Sábado, 22 de octubre de 2016

| 2009/12/14 00:00

The FARC and the 'Peace Community'

Dec 11--In Colombia, a former guerrilla commander says that in "peace communities" controlled by NGOs, the population was exploited and peace-niks helped the terrorists.

The FARC and the 'Peace Community'

As the U.S. prepares to send 30,000 more troops to Afghanistan on a mission that will include defending a civilian population in a narco-economy, Colombia's experience with drug traffickers and terrorism may be instructive.

The testimony of the former second in command of the 5th Front of the Revolutionary Armed Forces of Colombia (FARC), which operates in the banana-growing, drug-trafficking region known as Urabá, could serve as Lesson One.

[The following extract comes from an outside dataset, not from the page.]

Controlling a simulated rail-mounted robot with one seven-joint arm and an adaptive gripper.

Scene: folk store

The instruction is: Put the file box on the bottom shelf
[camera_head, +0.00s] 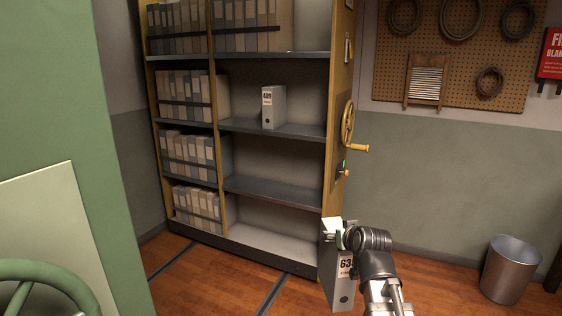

Ex-guerrilla commander Daniel Sierra Martinez—known by the nom de guerre "Samir"—turned himself in to Colombian authorities in December 2008 in response to President Álvaro Uribe's national reconciliation offer. In exchange for a reduced prison sentence, he had to come clean about what he did in over two decades in the FARC. Last week Colombian authorities agreed to let him sit down with me and talk about his rebel experience.
Samir gave me an earful about the FARC's cocaine business and its exploitation of civilians in zones designated by "nongovernmental organizations" as "peace communities." He also told me that the supposed peaceniks who ran the local NGO were his allies and an important FARC tool in the effort to discredit the military.